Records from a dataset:
-- start --

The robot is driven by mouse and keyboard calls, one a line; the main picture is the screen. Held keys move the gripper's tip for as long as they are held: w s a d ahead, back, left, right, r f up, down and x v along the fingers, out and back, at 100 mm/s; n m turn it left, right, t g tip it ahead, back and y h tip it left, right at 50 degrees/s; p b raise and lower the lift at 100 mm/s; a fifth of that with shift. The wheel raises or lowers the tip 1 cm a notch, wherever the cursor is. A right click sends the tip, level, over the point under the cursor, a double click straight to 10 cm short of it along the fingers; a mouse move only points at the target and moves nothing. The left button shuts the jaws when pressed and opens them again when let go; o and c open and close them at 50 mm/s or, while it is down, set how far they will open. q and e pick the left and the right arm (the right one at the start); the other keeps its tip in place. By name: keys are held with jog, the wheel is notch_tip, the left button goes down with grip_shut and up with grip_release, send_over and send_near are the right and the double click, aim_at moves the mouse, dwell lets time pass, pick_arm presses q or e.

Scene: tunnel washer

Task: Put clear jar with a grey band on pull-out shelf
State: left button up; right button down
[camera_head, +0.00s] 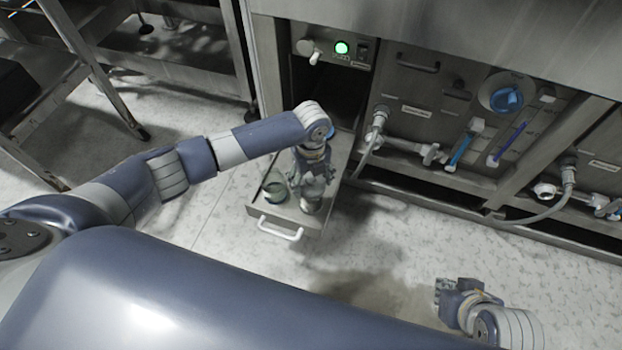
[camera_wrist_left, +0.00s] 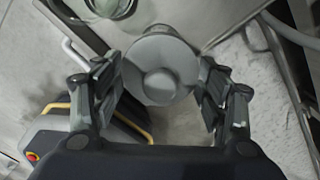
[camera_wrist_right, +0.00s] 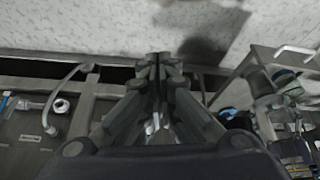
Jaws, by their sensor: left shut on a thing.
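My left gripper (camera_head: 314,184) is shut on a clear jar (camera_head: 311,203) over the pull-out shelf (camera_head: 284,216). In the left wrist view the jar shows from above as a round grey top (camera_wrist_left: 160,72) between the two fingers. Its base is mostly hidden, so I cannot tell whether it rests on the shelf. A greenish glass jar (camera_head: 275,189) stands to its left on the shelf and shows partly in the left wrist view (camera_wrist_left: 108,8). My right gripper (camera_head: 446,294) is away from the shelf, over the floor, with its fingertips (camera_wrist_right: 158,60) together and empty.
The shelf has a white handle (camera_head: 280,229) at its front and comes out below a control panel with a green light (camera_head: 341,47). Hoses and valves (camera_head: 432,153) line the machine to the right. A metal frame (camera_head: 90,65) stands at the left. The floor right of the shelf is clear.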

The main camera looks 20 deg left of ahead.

-- end --
-- start --

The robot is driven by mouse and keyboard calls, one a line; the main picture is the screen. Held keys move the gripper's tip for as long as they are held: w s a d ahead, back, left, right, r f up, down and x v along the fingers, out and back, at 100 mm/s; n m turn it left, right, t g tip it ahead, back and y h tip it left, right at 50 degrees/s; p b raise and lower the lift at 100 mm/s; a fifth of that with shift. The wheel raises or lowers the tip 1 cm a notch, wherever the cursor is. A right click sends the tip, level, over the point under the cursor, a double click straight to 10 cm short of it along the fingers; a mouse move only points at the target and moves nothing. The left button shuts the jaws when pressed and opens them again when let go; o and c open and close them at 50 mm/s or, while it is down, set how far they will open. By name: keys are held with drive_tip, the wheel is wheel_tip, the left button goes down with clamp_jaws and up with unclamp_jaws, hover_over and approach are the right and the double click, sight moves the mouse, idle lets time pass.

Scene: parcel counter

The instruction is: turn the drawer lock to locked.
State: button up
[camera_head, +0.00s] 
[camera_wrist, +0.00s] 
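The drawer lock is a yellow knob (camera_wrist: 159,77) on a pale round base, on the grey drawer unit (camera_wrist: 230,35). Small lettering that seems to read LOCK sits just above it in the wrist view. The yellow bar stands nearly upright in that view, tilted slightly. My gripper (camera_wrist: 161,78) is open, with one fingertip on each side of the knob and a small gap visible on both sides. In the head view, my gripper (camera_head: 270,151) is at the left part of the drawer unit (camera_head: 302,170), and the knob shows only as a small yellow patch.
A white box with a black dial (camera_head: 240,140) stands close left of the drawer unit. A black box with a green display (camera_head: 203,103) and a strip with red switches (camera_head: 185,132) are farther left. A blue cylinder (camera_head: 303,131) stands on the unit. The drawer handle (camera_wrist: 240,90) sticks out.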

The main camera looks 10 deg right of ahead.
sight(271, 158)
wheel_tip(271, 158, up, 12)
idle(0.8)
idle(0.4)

-- end --

**TASK REQUIREMENTS**
Begin at the line containing "presses q or e.", end at the line containing "[camera_wrist_right, +0.00s]", and copy those lines word for word, both included. Skip pictures.

**ANSWER FOR THE TASK**
The robot is driven by mouse and keyboard calls, one a line; the main picture is the screen. Held keys move the gripper's tip for as long as they are held: w s a d ahead, back, left, right, r f up, down and x v along the fingers, out and back, at 100 mm/s; n m turn it left, right, t g tip it ahead, back and y h tip it left, right at 50 degrees/s; p b raise and lower the lift at 100 mm/s; a fifth of that with shift. The wheel raises or lowers the tip 1 cm a notch, wherever the cursor is. A right click sends the tip, level, over the point under the cursor, a double click straight to 10 cm short of it along the fingers; a mouse move only points at the target and moves nothing. The left button shuts the jaws when pressed and opens them again when let go; o and c open and close them at 50 mm/s or, while it is down, set how far they will open. q and e pick the left and the right arm (the right one at the start); the other keeps its tip in place. By name: keys are held with jog, the wheel is notch_tip, the left button goes down with grip_shut and up with grip_release, send_over and send_near are the right and the double click, aim_at moves the mouse, dwell lets time pass, pick_arm presses q or e.

Scene: tunnel washer

Task: Put clear jar with a grey band on pull-out shelf
State: left button up; right button down
[camera_head, +0.00s] 
[camera_wrist_left, +0.00s] 
[camera_wrist_right, +0.00s] 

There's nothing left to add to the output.